5. CONTINUOUS IMPROVEMENT

  • AWS Well-Architected Tool: Regularly review your workloads against AWS best practices to identify areas for improvement.
  • Feedback Loop: Implement a feedback loop using AWS CloudWatch Logs and Amazon Elasticsearch Service to analyze logs and metrics for security insights, which can inform the continuous improvement of your CTEM processes.

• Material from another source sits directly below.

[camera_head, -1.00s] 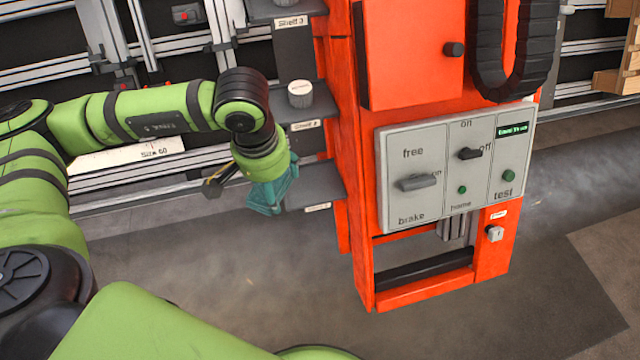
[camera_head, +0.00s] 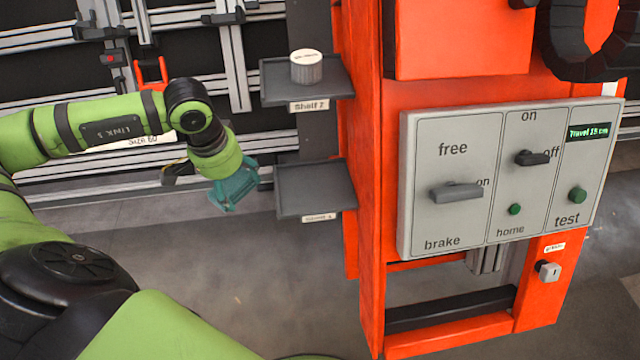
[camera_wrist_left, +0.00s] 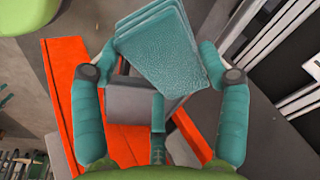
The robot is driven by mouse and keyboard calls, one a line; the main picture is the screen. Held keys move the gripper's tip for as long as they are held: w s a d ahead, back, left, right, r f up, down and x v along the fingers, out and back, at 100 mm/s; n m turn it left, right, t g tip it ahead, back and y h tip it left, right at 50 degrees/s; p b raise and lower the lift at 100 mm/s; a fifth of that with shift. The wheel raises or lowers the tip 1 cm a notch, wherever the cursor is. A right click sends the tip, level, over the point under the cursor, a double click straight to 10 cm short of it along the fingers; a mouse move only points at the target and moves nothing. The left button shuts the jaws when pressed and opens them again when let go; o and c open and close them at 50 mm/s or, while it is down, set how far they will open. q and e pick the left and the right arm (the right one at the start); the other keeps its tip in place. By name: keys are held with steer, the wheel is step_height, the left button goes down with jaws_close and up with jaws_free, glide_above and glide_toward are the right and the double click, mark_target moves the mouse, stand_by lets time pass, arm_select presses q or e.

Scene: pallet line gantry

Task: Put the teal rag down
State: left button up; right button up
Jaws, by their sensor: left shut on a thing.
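The teal rag (camera_wrist_left: 165,45) is a folded, layered cloth between the fingers of my left gripper (camera_wrist_left: 160,58) in the wrist view. The left gripper (camera_head: 233,189) is shut on it. In the head view, rag and fingers are both teal and hard to tell apart. They hang in the air just left of the lower grey shelf (camera_head: 316,186), with a small gap in the picture. That shelf is bare. My right gripper is not in view.
The upper shelf, Shelf 2 (camera_head: 275,82), holds a white-topped round container (camera_head: 306,68). Both shelves are on an orange gantry column (camera_head: 362,150). A grey control panel (camera_head: 421,130) with switches faces me at right. Aluminium rails (camera_head: 234,60) stand behind my left arm.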

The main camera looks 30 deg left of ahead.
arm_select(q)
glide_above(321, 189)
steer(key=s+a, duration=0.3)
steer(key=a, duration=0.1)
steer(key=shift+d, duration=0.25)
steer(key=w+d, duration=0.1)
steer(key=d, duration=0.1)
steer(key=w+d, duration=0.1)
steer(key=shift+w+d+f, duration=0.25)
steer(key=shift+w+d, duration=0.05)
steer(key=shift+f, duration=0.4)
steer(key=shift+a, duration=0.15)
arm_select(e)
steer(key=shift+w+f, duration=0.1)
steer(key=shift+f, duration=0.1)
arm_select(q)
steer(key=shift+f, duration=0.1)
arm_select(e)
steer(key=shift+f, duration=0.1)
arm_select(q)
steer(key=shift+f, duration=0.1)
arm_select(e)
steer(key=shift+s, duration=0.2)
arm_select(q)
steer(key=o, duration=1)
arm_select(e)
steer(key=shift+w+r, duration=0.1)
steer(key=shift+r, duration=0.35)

IMPLEMENTING CTEM IN AWS: AN EXAMPLE SCENARIO

Imagine you’re managing a web application hosted on AWS. Here’s how CTEM comes to life:

  • Identification: Use AWS Config and Resource Groups to maintain an updated inventory of your EC2 instances, RDS databases, and S3 buckets critical to your application.
  • Assessment: Employ Amazon Inspector to regularly scan your EC2 instances for vulnerabilities and AWS Security Hub to assess your overall security posture across services.
  • Prioritization: Security Hub alerts you to a critical vulnerability in an EC2 instance running your application backend. It’s flagged as high priority due to its access to sensitive data.
  • Mitigation and Remediation: You automatically trigger a Lambda function through EventBridge based on the Security Hub finding, which isolates the affected EC2 instance and initiates a patching process via Systems Manager Patch Manager.
  • Continuous Improvement: Post-incident, you use the AWS Well-Architected Tool to evaluate your architecture. Insights gained lead to the implementation of stricter IAM policies and enhanced monitoring with CloudWatch and Elasticsearch for anomaly detection.

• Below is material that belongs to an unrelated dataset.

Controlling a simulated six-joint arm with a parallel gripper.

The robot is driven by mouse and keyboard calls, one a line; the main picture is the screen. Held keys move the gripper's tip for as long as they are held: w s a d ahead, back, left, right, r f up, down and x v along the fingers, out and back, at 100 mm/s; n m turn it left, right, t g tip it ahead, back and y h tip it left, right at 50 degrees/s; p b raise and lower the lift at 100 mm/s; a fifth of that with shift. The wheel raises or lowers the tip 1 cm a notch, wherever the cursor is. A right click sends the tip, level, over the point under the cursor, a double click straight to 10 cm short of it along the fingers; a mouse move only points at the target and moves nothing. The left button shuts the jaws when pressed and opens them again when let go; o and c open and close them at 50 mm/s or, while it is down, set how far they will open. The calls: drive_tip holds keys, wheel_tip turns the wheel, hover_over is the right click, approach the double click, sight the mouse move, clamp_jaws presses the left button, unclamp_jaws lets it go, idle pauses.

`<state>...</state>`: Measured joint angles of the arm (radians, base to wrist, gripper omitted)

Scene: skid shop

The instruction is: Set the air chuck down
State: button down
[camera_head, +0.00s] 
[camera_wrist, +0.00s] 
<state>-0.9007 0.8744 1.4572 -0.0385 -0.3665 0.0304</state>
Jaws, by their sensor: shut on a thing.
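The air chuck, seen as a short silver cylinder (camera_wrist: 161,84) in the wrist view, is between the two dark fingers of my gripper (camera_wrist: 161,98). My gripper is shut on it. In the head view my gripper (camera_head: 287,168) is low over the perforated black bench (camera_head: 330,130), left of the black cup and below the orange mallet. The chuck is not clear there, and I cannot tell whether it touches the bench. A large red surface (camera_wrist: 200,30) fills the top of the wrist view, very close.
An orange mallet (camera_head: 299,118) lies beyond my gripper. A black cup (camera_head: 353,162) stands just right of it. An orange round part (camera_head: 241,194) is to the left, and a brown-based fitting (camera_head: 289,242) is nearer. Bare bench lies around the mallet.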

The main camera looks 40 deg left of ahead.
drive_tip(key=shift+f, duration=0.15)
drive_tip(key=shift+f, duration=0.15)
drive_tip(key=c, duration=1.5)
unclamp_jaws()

This cycle of identifying, assessing, prioritizing, mitigating, and continuously improving forms the core of CTEM in AWS, helping to ensure that your cloud environment remains secure against evolving threats.

CTEM IN AZURE

Implementing Continuous Threat Exposure Management (CTEM) in Azure involves utilizing a range of Azure services and features designed to continuously identify, assess, prioritize, and mitigate security risks. Below is a step-by-step example illustrating how an organization can apply CTEM principles within the Azure cloud environment:

STEP 1: ASSET IDENTIFICATION AND MANAGEMENT

  • Azure Resource Graph: Use Azure Resource Graph to query and visualize all resources across your Azure environment. This is crucial for understanding what assets you have, their configurations, and their interrelationships.
  • Azure Tags: Implement tagging strategies to categorize resources based on sensitivity, department, or environment. This aids in the prioritization process later on.

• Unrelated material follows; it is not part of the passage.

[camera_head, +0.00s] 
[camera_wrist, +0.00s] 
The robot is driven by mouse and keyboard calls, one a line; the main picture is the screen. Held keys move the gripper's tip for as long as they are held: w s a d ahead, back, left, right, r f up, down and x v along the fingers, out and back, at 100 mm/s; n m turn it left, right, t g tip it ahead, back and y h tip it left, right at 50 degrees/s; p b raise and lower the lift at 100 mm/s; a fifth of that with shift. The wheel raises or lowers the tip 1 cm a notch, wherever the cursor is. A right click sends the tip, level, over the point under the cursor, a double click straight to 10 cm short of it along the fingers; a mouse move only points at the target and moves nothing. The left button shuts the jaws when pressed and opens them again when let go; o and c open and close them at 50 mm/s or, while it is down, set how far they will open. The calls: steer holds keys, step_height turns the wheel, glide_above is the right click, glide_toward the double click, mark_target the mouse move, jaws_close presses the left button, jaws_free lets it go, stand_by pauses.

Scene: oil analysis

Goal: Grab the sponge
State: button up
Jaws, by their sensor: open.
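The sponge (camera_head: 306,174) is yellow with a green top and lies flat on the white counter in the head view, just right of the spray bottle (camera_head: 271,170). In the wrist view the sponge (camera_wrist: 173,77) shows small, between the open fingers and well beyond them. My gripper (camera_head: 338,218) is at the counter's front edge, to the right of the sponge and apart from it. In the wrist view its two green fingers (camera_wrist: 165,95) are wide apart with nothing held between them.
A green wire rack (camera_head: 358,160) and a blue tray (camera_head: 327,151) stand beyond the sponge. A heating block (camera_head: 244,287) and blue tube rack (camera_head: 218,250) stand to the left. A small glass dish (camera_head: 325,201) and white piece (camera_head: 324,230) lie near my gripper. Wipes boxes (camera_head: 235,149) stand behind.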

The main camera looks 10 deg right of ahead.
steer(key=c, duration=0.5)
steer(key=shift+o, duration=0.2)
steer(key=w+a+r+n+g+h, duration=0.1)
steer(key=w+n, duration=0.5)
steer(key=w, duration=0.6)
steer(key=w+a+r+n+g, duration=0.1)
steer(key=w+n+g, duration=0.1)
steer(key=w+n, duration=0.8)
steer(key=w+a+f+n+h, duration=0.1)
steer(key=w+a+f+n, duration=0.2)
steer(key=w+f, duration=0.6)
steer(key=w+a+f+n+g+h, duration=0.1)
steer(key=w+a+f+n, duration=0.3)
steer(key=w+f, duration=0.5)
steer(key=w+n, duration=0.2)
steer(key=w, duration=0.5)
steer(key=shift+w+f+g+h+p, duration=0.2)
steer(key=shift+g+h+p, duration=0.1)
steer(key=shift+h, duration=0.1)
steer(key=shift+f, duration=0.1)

STEP 2: CONTINUOUS VULNERABILITY ASSESSMENT

  • Azure Security Center: Enable Azure Security Center (ASC) at the Standard tier to conduct continuous security assessments across your Azure resources. ASC provides security recommendations and assesses your resources for vulnerabilities and misconfigurations.
  • Azure Defender: Integrated into Azure Security Center, Azure Defender provides advanced threat protection for workloads running in Azure, including virtual machines, databases, and containers.

STEP 3: PRIORITIZATION OF RISKS

  • ASC Secure Score: Use the Secure Score in Azure Security Center as a metric to prioritize security recommendations based on their potential impact on your environment’s security posture.
  • Custom Logic with Azure Logic Apps: Develop custom workflows using Azure Logic Apps to prioritize alerts based on your organization’s specific criteria, such as asset sensitivity or compliance requirements.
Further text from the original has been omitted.